» **GOAL**:
Pull out every line below holding the word "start".
+ + + + + + +
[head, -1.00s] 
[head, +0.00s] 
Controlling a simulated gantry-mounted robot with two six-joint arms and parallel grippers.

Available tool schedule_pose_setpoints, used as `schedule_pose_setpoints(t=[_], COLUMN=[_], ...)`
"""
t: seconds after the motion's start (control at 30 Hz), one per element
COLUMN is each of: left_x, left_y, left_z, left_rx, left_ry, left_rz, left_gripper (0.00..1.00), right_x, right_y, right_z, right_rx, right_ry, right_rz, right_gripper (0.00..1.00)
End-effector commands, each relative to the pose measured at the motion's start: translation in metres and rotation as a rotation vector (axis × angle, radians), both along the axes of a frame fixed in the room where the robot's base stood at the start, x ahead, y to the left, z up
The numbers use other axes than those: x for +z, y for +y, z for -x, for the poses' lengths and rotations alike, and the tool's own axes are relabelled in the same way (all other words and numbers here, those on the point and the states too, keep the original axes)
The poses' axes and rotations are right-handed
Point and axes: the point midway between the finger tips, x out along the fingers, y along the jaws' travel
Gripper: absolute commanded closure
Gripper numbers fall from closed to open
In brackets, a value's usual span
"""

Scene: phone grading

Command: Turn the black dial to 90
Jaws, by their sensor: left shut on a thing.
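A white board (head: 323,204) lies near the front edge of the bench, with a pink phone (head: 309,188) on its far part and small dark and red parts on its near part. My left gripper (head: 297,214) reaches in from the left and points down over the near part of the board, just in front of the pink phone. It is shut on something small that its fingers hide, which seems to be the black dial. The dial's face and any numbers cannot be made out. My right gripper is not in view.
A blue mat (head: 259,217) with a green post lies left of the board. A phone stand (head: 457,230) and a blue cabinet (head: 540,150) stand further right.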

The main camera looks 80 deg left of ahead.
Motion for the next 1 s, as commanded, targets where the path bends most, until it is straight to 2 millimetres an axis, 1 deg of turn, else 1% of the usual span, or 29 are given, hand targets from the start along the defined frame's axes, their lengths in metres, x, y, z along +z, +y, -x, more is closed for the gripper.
+ + + + + + +
» **ANSWER IN FULL**:
t: seconds after the motion's start (control at 30 Hz), one per element
End-effector commands, each relative to the pose measured at the motion's start: translation in metres and rotation as a rotation vector (axis × angle, radians), both along the axes of a frame fixed in the room where the robot's base stood at the start, x ahead, y to the left, z up
Motion for the next 1 s, as commanded, targets where the path bends most, until it is straight to 2 millimetres an axis, 1 deg of turn, else 1% of the usual span, or 29 are given, hand targets from the start along the defined frame's axes, their lengths in metres, x, y, z along +z, +y, -x, more is closed for the gripper.

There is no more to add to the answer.